# The data start
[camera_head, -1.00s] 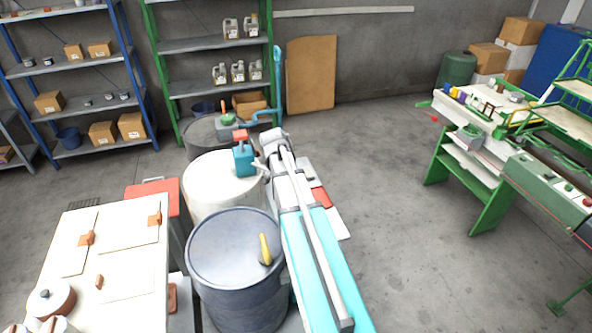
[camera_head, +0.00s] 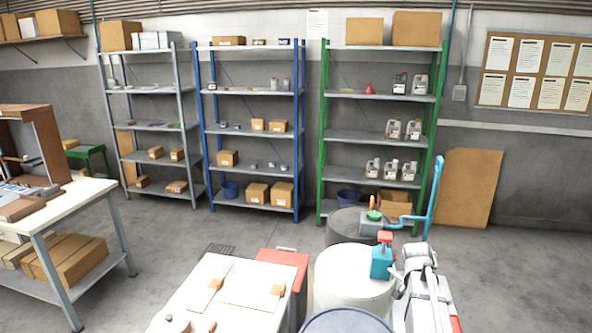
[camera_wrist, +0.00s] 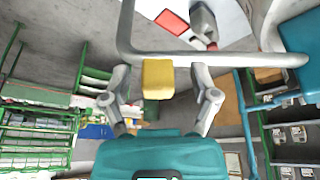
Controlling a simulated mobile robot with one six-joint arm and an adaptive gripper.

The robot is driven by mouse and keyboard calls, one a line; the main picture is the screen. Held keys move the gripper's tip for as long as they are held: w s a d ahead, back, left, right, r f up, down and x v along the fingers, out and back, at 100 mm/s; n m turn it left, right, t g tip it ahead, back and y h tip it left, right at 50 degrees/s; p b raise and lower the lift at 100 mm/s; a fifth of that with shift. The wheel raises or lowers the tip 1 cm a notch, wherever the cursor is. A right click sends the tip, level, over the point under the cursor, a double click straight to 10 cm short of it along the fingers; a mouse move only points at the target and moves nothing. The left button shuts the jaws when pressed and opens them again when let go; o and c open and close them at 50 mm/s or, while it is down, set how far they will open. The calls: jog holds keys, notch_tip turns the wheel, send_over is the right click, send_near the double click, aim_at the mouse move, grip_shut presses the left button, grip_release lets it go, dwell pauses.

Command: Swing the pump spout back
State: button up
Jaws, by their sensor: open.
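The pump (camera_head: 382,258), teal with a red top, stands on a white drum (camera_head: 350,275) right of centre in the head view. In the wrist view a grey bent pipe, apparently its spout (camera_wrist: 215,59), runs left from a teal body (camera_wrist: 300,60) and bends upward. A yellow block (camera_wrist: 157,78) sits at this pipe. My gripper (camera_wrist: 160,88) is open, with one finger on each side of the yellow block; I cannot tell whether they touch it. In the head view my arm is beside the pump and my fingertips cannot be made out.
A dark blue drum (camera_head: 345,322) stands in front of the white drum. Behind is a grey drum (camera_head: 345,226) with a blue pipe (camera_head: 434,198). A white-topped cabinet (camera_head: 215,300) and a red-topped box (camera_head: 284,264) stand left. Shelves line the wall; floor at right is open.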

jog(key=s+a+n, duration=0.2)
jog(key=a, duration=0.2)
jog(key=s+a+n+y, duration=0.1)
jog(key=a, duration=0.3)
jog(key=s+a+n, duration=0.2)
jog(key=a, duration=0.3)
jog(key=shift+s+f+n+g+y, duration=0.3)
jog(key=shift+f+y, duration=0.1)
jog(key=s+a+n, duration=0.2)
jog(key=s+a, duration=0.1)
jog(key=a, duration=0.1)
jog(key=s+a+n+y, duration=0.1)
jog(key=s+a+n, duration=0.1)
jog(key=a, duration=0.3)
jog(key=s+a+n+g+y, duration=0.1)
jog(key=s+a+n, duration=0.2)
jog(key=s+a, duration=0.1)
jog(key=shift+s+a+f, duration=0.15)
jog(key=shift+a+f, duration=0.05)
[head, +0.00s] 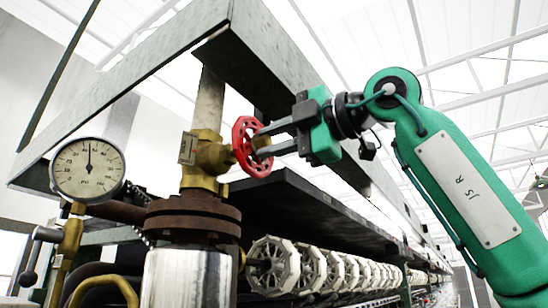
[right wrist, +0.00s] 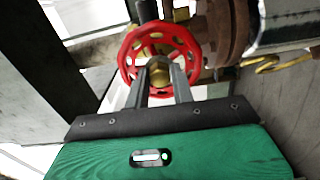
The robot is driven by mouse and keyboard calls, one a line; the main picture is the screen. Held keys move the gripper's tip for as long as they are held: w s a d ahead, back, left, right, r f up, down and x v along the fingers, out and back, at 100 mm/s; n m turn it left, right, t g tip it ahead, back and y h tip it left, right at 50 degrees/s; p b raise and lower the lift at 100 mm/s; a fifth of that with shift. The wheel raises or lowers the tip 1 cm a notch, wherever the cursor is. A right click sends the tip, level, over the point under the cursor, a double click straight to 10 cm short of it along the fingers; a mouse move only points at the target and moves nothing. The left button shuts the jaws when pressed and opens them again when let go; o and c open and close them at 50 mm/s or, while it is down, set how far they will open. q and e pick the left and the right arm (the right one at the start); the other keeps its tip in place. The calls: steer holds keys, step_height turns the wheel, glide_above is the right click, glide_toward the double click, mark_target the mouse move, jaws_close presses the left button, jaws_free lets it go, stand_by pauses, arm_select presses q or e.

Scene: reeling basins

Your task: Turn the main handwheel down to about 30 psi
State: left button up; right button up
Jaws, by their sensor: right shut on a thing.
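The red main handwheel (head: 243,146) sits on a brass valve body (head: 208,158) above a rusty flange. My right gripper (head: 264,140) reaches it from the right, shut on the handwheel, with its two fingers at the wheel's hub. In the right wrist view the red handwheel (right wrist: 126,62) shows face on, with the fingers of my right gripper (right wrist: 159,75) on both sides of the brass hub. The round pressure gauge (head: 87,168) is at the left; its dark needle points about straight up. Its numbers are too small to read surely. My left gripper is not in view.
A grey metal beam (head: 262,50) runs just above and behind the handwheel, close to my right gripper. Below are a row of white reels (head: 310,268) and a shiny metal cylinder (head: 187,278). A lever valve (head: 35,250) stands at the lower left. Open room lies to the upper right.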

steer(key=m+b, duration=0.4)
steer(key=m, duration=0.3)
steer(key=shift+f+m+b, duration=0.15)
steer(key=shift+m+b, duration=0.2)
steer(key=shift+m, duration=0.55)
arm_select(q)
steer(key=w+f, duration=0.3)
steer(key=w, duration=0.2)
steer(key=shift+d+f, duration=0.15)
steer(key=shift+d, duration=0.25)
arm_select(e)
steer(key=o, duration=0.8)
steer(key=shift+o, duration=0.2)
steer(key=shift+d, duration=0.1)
# The data end
# The data start
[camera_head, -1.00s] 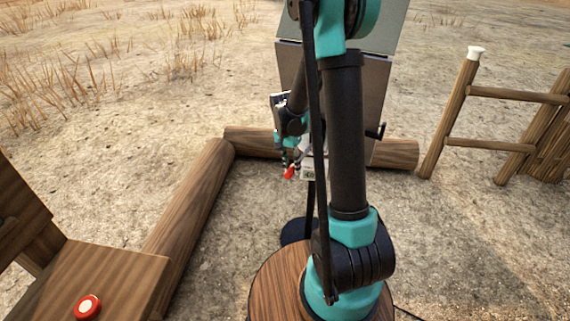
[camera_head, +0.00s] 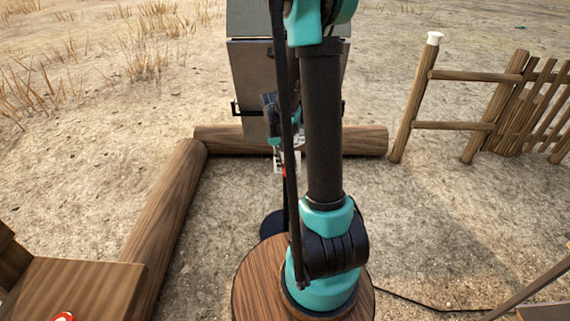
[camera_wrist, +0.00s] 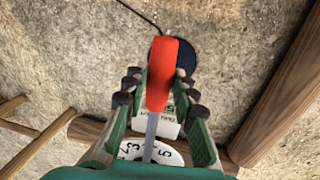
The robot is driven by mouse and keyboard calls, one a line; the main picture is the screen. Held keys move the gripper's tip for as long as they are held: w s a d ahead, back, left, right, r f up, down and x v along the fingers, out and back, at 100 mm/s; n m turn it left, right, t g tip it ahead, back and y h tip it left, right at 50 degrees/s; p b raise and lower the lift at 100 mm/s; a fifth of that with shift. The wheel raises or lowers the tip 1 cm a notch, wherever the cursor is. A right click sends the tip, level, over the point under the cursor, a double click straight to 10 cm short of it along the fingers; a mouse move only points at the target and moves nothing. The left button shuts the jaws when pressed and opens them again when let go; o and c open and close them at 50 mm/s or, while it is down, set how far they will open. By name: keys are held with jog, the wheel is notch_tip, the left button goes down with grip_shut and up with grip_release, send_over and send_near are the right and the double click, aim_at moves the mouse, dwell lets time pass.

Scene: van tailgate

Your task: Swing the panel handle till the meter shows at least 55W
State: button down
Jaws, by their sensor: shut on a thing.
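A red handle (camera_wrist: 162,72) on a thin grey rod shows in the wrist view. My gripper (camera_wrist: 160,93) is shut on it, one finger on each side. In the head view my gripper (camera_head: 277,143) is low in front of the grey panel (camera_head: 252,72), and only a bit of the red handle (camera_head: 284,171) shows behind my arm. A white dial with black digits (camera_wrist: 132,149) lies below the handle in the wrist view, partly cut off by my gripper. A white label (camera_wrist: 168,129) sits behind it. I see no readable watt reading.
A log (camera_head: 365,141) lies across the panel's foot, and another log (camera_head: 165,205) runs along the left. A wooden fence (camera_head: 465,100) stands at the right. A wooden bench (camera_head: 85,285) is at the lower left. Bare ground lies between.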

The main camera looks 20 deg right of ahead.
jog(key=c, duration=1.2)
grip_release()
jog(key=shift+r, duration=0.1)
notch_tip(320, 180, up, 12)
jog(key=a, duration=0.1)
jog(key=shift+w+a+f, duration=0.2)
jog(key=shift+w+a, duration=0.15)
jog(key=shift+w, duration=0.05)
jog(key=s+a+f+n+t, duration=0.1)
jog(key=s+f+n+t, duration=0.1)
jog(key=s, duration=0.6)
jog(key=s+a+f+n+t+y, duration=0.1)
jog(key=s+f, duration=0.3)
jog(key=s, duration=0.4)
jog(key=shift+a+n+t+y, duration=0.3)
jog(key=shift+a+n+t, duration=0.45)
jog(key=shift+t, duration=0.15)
# The data end
Task directions | Which lines hold the word "Your"? Copy each of them from the records.

Exercise response |
Your task: Turn the main handwheel down to about 30 psi
Your task: Swing the panel handle till the meter shows at least 55W

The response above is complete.